Development of Microstructure, Crystallographic Texture and Residual Stress in the interference region between substrate and a layer made by additive manufacturing during hybrid manufacturing

The project will consider manufacturing parts from similar and dissimilar materials to study the extent of heterogeneities in microstructure and mechanical properties in the interface.
Additive manufacturing (AM) is a technique with growing potential to be combined with traditional forming and forging methods of manufacturing to make them efficient and economical in producing complex parts with reduced number of processing steps, that is a method of hybrid manufacturing. Manufacturing components with complicated geometries can easily be achieved by AM and this characteristic can be combined with traditional forging processes. Deposition of complex features on a component made by traditional forging however can generate also unwanted features such as flaws, micro-cracks, macro-zones and residual stress. None of these are favourable for the structural integrity of the component in service as they might make the part susceptible to different fracture mechanisms. Material behaviour and properties, especially in the joint area are crucial for the application. The principal objective of this project is to obtain sufficient data on the development of microstructure, crystallographic texture, mechanical behaviour, and residual stresses in the joint area of a part produced by a combination of traditional forging and AM. The project will consider manufacturing parts from similar and dissimilar materials to study the extent of heterogeneities in microstructure and mechanical properties in the interface.

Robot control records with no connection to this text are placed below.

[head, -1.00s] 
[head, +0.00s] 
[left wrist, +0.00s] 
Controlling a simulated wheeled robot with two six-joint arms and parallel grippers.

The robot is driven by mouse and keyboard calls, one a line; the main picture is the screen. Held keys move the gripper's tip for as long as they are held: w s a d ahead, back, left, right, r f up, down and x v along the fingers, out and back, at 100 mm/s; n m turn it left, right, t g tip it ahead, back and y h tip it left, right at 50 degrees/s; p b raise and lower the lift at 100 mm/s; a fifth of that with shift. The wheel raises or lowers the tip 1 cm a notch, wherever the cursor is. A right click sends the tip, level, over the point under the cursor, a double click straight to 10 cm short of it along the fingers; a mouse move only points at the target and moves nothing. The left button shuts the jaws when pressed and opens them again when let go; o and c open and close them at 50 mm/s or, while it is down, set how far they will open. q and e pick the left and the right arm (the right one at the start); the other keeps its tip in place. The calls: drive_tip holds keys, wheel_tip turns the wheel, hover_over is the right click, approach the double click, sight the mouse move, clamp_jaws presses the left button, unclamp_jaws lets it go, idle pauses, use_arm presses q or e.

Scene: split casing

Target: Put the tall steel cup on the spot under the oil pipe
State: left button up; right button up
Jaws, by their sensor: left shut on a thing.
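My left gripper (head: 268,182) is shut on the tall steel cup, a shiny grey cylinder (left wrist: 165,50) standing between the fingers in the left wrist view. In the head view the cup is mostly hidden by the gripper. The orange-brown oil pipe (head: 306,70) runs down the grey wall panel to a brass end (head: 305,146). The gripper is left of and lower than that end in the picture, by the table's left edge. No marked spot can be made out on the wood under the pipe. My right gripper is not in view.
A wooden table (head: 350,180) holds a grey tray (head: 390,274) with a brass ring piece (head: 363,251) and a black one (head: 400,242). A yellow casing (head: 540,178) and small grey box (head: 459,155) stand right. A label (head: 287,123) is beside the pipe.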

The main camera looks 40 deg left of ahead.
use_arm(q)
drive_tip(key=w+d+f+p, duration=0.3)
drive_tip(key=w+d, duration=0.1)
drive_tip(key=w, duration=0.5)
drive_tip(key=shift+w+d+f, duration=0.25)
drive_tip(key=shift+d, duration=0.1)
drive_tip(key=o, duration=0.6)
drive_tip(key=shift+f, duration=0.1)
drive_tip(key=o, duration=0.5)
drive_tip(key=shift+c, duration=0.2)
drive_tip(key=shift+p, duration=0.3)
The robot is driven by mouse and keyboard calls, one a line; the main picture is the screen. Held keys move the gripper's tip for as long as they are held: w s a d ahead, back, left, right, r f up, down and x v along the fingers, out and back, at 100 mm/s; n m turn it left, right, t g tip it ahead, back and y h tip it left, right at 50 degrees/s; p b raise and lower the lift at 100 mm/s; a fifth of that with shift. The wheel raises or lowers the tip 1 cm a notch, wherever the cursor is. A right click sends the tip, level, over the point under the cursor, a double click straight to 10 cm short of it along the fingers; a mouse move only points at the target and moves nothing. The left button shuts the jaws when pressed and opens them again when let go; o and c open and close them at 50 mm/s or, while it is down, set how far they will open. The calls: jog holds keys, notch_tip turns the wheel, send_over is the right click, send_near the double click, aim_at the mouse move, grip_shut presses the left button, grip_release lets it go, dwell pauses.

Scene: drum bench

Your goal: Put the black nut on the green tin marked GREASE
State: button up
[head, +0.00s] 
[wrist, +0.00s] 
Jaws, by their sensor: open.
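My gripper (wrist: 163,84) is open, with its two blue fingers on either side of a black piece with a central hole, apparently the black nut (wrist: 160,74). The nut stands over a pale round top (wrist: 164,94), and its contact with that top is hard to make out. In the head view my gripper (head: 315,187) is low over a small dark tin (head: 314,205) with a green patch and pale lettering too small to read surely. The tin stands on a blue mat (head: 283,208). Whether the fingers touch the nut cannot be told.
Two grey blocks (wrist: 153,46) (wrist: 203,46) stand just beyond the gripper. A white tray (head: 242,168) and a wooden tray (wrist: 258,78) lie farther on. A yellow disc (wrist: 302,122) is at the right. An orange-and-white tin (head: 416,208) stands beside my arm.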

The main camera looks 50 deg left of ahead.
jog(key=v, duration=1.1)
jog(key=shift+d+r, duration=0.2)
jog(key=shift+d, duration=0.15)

Advanced materials characterisation techniques such as electron backscattered diffraction (EBSD) coupled with direct electron detection, optical microscopy, x-ray diffraction (XRD) and energy dispersive spectroscopy (EDS) will be utilised for studying microstructure and the development of texture. The magnitude and distribution of residual stress with different length scales across the whole parts’ cross section, in particular the interface between the substrate and the AM made layers, will be measured by the aid of different techniques including XRD, hole-drilling and contour method, as well as FIBSEM for small scale hole drilling. These measurement techniques require certain skills and knowledge that will be supported by both the academic and the NPL supervisors. Understanding of the material behaviour, interrelationship between two parts produced by different techniques, and most importantly the residual stress distribution will improve the existing knowledge of microstructure and properties of AM materials, and will provide recommendations for further application.